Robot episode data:
►

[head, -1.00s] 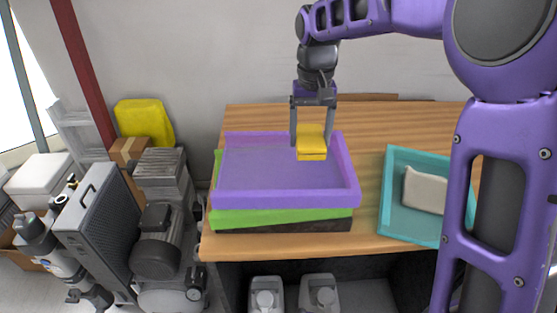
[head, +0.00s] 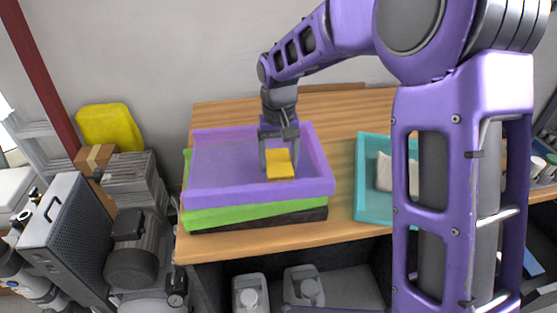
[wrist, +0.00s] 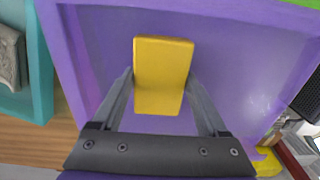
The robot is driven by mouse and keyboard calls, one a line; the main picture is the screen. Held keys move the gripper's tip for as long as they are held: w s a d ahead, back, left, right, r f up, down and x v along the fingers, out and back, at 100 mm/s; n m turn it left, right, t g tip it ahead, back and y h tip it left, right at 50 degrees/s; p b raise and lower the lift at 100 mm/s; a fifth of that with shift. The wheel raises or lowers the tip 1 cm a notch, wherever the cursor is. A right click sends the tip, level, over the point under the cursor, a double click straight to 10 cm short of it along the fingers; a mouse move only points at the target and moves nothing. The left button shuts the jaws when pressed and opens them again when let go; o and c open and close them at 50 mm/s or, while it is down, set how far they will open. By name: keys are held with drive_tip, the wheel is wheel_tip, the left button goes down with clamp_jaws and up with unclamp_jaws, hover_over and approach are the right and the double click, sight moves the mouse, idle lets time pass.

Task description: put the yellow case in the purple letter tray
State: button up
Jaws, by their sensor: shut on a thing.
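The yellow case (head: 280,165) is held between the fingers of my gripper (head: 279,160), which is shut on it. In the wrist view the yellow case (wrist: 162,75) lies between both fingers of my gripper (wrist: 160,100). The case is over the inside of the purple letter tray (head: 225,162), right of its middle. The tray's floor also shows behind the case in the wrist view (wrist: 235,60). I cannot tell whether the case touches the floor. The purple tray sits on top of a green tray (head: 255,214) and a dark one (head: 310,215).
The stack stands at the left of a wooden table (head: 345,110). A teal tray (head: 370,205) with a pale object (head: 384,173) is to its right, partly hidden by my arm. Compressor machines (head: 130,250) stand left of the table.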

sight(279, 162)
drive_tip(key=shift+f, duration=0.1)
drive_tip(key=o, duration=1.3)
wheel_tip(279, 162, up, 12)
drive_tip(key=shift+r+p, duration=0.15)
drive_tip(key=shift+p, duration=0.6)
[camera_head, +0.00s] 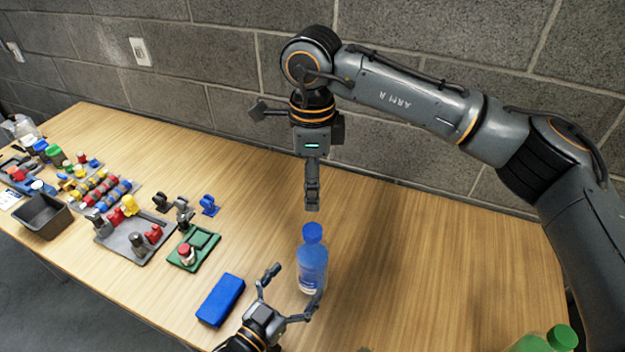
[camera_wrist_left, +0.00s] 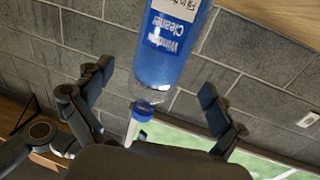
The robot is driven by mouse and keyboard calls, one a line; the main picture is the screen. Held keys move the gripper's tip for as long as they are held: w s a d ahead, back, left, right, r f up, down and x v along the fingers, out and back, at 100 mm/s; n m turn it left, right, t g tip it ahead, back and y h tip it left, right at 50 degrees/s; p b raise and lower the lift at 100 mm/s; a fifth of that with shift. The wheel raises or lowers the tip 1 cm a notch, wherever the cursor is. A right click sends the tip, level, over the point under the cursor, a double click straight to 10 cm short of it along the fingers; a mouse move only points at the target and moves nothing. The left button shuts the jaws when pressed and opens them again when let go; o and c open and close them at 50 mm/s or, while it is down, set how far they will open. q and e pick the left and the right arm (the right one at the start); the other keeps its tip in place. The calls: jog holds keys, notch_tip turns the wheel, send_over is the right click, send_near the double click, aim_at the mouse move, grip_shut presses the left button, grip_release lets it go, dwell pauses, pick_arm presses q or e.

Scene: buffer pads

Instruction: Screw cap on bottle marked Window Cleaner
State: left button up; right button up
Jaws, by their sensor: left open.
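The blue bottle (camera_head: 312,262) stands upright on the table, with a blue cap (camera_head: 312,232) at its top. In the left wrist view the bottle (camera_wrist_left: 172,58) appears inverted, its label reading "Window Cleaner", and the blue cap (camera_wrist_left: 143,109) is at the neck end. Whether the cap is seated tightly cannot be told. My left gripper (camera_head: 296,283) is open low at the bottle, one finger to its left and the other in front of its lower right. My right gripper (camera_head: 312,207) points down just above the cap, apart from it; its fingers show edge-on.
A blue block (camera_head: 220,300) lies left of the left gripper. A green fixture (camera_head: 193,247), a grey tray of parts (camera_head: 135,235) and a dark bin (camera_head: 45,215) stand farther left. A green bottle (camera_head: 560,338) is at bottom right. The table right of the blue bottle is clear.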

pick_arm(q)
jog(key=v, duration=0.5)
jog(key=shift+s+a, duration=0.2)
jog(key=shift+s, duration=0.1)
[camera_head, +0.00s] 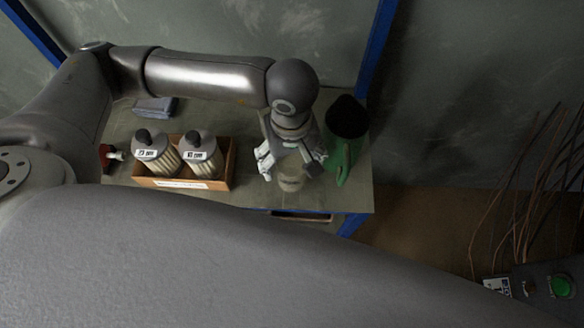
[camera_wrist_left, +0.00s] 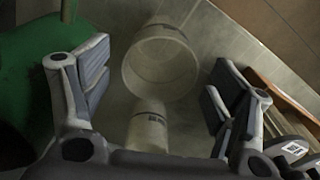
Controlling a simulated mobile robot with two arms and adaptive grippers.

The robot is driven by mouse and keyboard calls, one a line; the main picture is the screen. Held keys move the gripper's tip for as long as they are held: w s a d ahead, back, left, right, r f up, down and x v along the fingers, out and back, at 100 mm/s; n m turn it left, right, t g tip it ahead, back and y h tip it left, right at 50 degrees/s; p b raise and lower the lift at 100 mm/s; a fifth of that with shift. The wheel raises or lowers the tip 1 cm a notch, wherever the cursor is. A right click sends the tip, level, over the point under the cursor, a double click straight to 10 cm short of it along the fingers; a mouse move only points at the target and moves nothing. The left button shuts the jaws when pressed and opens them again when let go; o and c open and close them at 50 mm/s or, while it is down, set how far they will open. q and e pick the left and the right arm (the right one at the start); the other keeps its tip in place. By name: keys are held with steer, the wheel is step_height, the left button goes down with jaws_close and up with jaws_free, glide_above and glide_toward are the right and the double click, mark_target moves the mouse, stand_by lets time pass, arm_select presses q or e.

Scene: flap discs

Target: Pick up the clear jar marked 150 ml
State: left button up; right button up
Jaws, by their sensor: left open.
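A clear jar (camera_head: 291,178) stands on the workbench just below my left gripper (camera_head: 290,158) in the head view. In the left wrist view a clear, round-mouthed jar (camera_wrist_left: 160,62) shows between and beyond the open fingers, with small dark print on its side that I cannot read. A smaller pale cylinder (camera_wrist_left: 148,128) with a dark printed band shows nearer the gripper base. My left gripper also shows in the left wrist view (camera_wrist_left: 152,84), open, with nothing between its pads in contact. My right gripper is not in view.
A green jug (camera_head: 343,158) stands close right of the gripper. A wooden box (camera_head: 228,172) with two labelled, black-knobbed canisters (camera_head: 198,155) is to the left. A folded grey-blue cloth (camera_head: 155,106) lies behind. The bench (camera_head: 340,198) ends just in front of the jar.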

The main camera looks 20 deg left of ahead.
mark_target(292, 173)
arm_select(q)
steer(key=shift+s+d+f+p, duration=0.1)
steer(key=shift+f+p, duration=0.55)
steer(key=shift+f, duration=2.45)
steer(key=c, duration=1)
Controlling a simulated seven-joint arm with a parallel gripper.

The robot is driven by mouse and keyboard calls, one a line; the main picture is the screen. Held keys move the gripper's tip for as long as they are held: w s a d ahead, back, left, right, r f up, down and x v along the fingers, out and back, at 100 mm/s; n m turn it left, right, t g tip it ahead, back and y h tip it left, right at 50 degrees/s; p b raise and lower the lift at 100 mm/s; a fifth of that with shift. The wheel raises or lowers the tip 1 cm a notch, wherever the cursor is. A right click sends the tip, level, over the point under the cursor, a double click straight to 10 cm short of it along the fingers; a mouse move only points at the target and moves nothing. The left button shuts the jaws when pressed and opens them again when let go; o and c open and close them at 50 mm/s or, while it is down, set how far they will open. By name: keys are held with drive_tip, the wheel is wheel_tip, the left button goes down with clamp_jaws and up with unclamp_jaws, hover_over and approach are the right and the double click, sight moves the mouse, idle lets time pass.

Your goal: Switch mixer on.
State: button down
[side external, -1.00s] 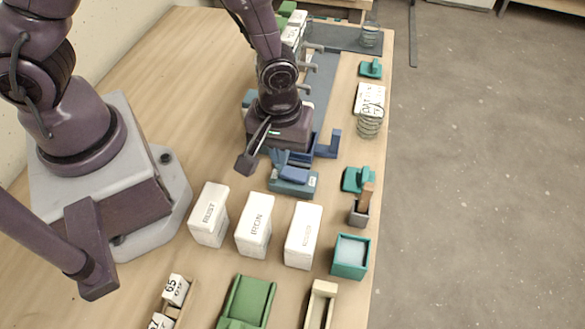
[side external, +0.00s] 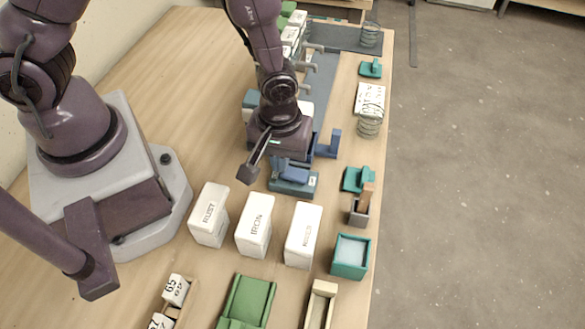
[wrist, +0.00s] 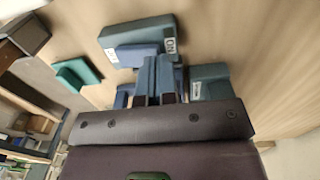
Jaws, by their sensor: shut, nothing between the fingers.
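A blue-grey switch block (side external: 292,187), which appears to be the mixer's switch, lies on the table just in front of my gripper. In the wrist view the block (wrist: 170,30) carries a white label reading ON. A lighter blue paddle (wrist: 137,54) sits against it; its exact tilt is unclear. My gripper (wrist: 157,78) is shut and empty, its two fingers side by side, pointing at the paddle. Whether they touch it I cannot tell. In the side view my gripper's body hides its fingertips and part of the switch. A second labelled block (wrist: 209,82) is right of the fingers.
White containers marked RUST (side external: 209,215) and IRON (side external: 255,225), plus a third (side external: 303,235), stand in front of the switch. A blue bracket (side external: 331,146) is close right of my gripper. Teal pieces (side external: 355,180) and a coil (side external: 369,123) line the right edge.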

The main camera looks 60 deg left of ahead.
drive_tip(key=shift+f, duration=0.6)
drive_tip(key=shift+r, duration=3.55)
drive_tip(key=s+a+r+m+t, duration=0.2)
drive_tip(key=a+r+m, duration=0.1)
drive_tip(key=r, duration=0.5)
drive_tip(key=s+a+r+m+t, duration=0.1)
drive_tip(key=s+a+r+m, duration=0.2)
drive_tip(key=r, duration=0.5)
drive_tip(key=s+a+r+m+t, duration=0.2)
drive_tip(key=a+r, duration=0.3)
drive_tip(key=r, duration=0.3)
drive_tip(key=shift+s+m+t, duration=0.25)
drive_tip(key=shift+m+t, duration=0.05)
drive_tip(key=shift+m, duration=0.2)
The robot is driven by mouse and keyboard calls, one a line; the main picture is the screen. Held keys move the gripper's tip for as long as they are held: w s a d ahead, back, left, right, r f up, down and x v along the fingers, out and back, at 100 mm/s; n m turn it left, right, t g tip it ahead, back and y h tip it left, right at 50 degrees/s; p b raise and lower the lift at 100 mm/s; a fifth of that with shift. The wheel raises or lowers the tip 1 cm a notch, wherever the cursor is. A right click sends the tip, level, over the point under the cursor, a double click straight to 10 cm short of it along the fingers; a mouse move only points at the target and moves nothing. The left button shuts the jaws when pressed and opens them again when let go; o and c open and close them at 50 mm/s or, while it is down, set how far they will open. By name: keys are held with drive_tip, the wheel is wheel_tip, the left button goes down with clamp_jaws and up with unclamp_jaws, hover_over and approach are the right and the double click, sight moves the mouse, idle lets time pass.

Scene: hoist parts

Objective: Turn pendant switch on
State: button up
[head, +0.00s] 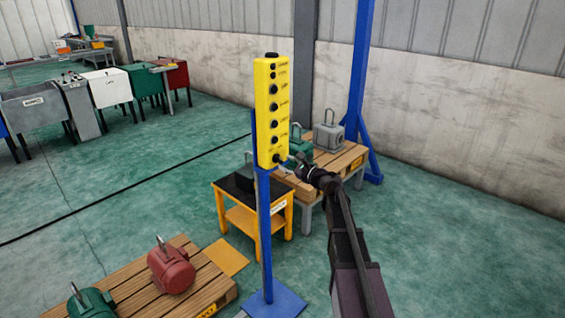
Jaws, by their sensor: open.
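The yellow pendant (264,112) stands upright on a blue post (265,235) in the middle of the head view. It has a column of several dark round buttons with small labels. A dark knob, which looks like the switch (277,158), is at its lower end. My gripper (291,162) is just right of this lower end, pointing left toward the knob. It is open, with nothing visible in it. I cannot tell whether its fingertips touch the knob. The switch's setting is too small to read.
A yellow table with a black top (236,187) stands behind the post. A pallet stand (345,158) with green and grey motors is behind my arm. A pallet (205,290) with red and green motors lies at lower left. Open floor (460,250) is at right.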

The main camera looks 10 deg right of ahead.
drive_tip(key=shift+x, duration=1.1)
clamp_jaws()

◄

The exercise: Looking at the data above, show all lines where the word "simulated" occurs.

Final answer:
Controlling a simulated mobile robot with two arms and adaptive grippers.
Controlling a simulated seven-joint arm with a parallel gripper.

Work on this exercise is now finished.